Could our reader fly standby with wrong-day Priceline tickets? That’s really up to the airline. In theory, there’s no reason it couldn’t agree to a date switch—if not at the same price, maybe by collecting an additional payment. In any event, if our reader is to find any relief, it would be from the airline, not Priceline—after all, once the ticket is sold, Priceline is out of the loop. If I were in our reader’s shoes, however, I wouldn’t schlep the whole family to the airport, hoping for seats at an earlier date. Instead, I’d contact the airline’s sales office, in advance, and offer to negotiate a date switch, with some extra bucks as a sweetener. I have no idea whether that would work in this case, but it would be worth a try. Asking a travel agent to negotiate the switch might be a good idea—with a decent fee for the agent’s assistance.
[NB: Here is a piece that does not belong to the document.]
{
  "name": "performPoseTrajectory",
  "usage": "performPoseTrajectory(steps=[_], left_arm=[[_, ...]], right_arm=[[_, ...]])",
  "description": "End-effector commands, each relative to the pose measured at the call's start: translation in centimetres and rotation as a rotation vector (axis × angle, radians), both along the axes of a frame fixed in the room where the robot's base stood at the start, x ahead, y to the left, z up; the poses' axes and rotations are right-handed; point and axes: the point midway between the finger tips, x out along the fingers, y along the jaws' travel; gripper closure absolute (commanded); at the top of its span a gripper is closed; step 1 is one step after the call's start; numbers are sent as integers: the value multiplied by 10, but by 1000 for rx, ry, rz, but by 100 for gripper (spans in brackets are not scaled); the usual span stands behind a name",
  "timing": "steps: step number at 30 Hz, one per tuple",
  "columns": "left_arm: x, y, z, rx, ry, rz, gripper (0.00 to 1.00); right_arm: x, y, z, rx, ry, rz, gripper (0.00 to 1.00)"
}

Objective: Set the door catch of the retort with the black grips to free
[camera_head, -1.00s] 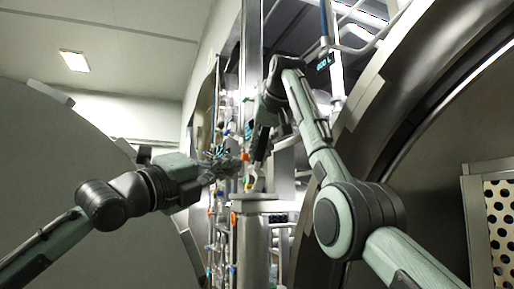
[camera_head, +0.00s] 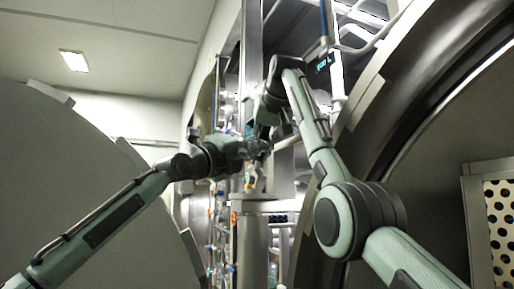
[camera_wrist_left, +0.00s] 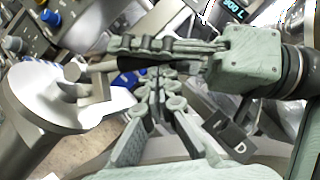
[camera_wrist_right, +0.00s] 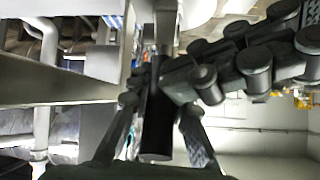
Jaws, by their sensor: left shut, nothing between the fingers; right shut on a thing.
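My right gripper (camera_wrist_right: 157,118) is shut around a black cylindrical grip (camera_wrist_right: 156,135) in the right wrist view; in the head view it hangs down beside the steel column. My left gripper (camera_wrist_left: 158,92) is shut and empty, its fingertips close to the right gripper in the left wrist view. In the head view the left gripper (camera_head: 262,148) is beside the right one, above a round steel post (camera_head: 254,225). The post's broad steel head (camera_wrist_left: 40,100) shows in the left wrist view. I cannot clearly make out the door catch or its setting.
A large round retort opening (camera_head: 400,150) with a perforated basket (camera_head: 500,215) is on the right. A big grey disc (camera_head: 80,190) fills the left. Pipes and valves crowd the gap between. A small lit display (camera_head: 324,63) is above.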

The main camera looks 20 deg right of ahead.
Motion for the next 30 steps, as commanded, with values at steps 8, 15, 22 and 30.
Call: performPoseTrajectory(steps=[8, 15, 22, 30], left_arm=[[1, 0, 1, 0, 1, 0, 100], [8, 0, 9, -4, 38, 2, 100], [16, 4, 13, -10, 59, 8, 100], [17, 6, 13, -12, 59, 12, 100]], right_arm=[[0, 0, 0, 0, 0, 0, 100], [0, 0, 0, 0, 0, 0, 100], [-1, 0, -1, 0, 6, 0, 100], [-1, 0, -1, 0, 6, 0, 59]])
Nonrefundability: Total and sort of

Travelers have enough trouble with pricing quirks without having to deal with “soft” definitions of “nonrefundable.” While almost all ultra-cheap airfare tickets are “nonrefundable,” some are more nonrefundable than others. With many, although you can’t get your money back should you cancel, you can retain the ticket’s dollar value and use it toward a future ticket. Most of the big lines charge a fee of up to $100 for such an exchange, but JetBlue charges only $20 and Southwest doesn’t charge at all. In the industry, that sort of ticket is called “reusable.”

Reusable tickets are common with most big domestic airlines. Other “nonrefundable” tickets, however, as well as some hotel and tour deals, are totally nonrefundable. Be especially careful with consolidator air tickets and some deeply discounted, advance-purchase hotel accommodations. As with the opaque sites, once you buy, you own the service, with no ifs or buts.

What to do

Instead of offering refunds, opaque sites sell “insurance” that repays the cost of purchases in the event you have to cancel. And you can buy comparable trip-cancellation insurance from third-party travel insurance agencies that covers just about any kind of travel service. But that insurance kicks in only for “covered” reasons, which include sickness, accident, calls to jury duty, and such. Specifically, it does not cover cancellation for business reasons or, as in the case of our reader, ordinary mistakes.

Insurance or no, you have to check the exact terms any time you consider buying a “nonrefundable” ticket. A reusable one may well be worth a substantial price premium.